Source material:
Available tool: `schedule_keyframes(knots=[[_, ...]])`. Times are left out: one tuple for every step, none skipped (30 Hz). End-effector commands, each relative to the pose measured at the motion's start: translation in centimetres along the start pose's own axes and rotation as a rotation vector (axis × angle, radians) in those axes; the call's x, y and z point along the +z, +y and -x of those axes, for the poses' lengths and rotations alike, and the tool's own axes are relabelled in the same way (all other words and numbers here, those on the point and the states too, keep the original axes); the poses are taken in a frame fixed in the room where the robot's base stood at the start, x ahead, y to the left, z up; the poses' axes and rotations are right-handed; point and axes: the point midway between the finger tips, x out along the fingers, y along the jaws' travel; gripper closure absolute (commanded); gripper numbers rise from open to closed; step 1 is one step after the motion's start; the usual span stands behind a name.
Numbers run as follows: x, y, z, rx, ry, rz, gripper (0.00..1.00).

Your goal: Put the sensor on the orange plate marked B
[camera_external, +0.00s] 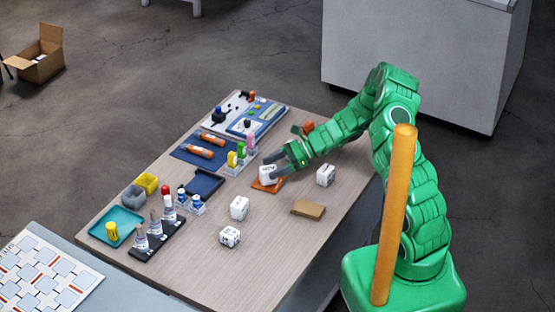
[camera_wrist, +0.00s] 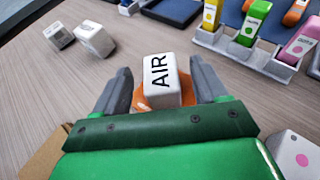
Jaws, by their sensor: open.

Task requirements: From the listing above, pick out every line containing "sensor".

Exercise result:
Your goal: Put the sensor on the orange plate marked B
Jaws, by their sensor: open.

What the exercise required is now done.